La Fincantieri vuole contribuire al progetto ma servono 15 milioni

«L’incrociatore Vittorio Veneto è la prima nave italiana che entrò nelle acque dell’ex Unione Sovietica, dopo il crollo del muro di Berlino. Nel 1990/91 ero comandante in seconda. Non dimenticherò l’emozione dell’arrivo a Sebastopoli con la nostra banda che suonava l’inno della marina russa e i brindisi con la vodka». L’ammiraglio Filippo Maria Foffi, che comanda la flotta Nato al largo dalla Libia, ricorda così la gloriosa nave della guerra fredda in disarmo a Taranto. Dal 2003 il Vittorio Veneto, che ha fatto la storia della nostra Marina militare, è in pensione, ma potrebbe rinascere come nave museo. Oggi a Trieste si terrà un seminario per rilanciare questa idea.

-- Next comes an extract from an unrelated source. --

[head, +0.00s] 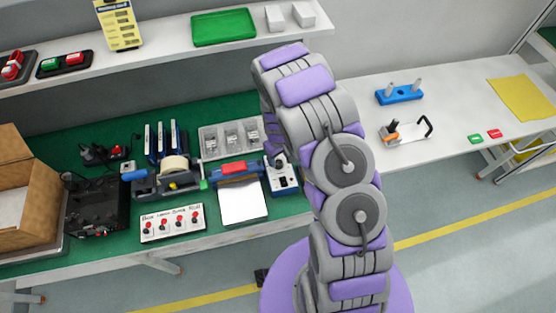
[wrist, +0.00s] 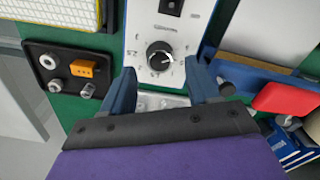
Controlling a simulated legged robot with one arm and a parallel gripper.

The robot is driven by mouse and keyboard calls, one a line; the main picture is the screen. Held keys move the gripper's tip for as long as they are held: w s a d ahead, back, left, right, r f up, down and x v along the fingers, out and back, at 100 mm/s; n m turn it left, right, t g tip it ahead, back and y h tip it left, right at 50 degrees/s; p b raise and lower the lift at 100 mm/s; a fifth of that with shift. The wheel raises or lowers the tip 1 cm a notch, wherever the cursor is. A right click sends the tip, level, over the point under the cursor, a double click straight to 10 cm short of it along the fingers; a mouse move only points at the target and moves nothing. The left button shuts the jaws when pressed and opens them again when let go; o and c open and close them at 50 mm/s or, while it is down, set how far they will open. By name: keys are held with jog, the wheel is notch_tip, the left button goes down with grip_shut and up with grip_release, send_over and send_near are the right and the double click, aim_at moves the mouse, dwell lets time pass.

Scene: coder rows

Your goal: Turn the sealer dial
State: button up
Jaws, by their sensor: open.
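The sealer dial (wrist: 160,55) is a round black knob on a white control panel (wrist: 193,42) with printed marks around it. In the wrist view it stands just beyond my open gripper (wrist: 162,82), roughly between the two blue fingertips and apart from them. In the head view the sealer's white and blue control box (head: 283,180) sits on the green mat, and my arm reaches down to it. My gripper and the dial are mostly hidden there by my arm. Nothing is between the fingers.
The sealer's red-handled bar (head: 234,168) and white plate (head: 243,203) are left of the box. A tape dispenser (head: 175,180) and a labelled switch panel (head: 172,223) lie farther left. In the wrist view a black plate with an orange block (wrist: 82,69) is at left.

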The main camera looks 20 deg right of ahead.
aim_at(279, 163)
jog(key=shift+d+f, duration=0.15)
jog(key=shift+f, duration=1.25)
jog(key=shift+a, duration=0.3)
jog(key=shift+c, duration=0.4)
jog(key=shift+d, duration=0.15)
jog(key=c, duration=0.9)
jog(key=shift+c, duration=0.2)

«Tutti i paesi civili, con tradizioni marinare, hanno conservato una nave museo. Salviamo il Vittorio Veneto non solo per farne il primo luogo espositivo sul mare, ma anche per creare iniziative collaterali come una scuola per il recupero dei ragazzi disadattati» spiega a Il Giornale, Claudio Franconi. Assieme agli altri fondatori dell’Associazione incrociatore Vittorio Veneto ha tutto pronto per trasformare il glorioso incrociatore in museo. Lunga 179 metri e larga 20, l’ex ammiraglia della Marina, tornerebbe a vivere con un percorso interattivo e multimediale che ricrea le missioni della guerra fredda. A bordo il visitatore assisterebbe a un briefing, come ai tempi in cui l’incrociatore solcava le onde tallonato dai sommergibili sovietici. Nell’hangar una scocca di elicottero e un simulatore di volo servirebbero a vivere una missione «reale». Per non parlare dell’accesso alle torrette dei cannoni contraerei, come se la visita fosse un’avventura.

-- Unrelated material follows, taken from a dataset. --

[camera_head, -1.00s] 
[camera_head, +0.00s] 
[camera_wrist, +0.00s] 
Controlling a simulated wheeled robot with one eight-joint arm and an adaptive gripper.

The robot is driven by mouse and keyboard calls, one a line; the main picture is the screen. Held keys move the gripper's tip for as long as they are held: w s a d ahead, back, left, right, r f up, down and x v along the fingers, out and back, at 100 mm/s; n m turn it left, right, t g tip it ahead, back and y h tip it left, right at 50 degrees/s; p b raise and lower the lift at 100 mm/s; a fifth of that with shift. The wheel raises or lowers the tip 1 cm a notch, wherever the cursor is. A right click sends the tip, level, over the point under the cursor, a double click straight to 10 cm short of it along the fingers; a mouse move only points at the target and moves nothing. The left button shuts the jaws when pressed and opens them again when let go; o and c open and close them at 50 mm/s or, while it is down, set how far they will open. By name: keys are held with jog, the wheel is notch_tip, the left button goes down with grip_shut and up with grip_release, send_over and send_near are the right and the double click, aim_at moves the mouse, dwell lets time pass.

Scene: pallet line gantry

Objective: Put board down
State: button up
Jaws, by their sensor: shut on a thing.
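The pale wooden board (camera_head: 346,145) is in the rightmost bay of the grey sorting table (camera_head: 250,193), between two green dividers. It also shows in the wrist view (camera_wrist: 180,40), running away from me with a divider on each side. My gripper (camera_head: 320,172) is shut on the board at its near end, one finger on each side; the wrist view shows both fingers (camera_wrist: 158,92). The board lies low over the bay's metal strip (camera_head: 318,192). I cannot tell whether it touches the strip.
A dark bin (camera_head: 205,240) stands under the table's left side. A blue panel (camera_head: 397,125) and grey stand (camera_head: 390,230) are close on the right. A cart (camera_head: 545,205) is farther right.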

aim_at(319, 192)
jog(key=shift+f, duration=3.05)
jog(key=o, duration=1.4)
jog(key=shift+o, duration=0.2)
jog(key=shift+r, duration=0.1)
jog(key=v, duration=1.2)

Gli ampi spazi della nave in disarmo permetteranno di organizzare corsi, dalla vela alla patente nautica, organizzare feste e ricevimenti o esporre mostre. «Abbiamo pensato anche a una centrale elettrica ad energia alternativa da ricavare nella sala macchine - spiega Franconi -. Per alimentare il museo e autofinanziarci vendendo la corrente in eccesso».
La Fincantieri è disponibile a dare un mano, ma per la prima nave museo italiana bisogna trovare 15 milioni di euro. «La bandiera di guerra del Vittorio Veneto è stata consegnata proprio a Trieste - sottolinea Franconi -. Mio nonno è morto sul Carso, come tanti altri, per il capoluogo giuliano caro alla patria. Speriamo di trovare attenzione al progetto dalle istituzioni del Friuli-Venezia Giulia».

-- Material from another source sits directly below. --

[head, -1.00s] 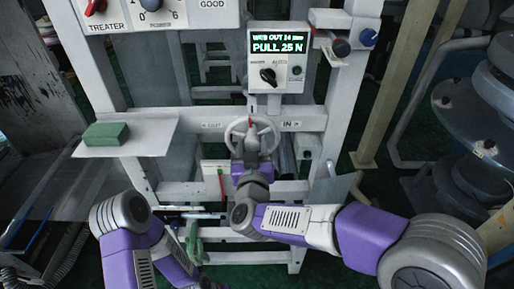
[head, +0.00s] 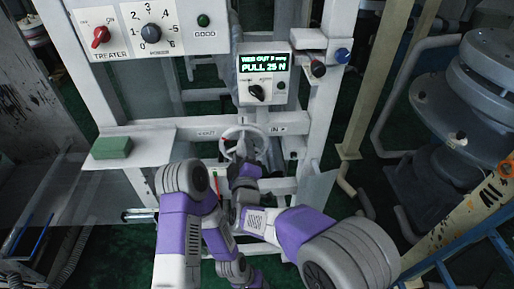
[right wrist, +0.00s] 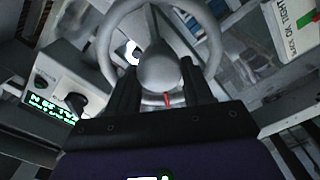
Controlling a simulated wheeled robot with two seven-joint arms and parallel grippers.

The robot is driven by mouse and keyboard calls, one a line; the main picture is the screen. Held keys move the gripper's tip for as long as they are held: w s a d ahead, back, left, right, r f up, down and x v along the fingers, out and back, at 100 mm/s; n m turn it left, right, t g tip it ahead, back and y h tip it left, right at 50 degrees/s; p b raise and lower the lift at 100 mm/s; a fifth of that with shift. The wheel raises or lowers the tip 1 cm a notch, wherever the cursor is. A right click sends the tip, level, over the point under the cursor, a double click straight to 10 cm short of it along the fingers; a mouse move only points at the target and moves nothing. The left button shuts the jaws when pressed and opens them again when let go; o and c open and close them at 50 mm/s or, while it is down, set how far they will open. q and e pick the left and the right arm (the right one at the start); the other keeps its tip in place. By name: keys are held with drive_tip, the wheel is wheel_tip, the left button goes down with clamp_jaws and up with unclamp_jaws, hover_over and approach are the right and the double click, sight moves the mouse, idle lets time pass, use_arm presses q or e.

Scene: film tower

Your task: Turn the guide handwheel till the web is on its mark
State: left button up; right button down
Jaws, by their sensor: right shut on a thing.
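The guide handwheel (head: 228,133), a pale grey wheel with spokes, sits on the white frame below a small display box. In the right wrist view its rim (right wrist: 106,45) and round hub (right wrist: 160,68) show close up, with a small red mark (right wrist: 167,99) at the rim. My right gripper (head: 243,163) is at the wheel; in the right wrist view its fingers (right wrist: 160,85) stand on both sides of the hub, shut on the wheel. The display (head: 264,64) reads WEB OUT, with a blurred small figure in mm, and PULL 25 N. My left gripper is out of sight below my left arm.
Above left is a panel with a red treater switch (head: 101,37), a numbered dial (head: 151,33) and a green lamp (head: 203,20). A green block (head: 112,148) lies on a white shelf at left. Grey rollers (head: 487,100) and a blue rail (head: 470,250) stand at right.

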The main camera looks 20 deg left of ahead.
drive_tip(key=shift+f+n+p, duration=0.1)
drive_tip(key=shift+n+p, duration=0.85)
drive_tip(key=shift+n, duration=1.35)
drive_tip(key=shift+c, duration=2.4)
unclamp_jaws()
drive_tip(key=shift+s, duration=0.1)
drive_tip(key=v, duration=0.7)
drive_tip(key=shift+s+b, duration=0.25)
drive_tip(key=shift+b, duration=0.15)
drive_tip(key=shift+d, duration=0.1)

A Trieste si parla da tempo di un parco del mare e della riqualificazione del Porto Vecchio, dove il Vittorio Veneto potrebbe venir rimorchiato da Taranto.

La città ha già un ideale percorso della memoria, con la Risiera di San Sabba, unico lager nazista in Italia e la foiba di Basovizza. Il prossimo anno sarà pronta la nuova sede del museo della Guerra e della pace. La seconda vita del Vittorio Veneto potrebbe essere un fiore all’occhiello e un’attrazione turistica.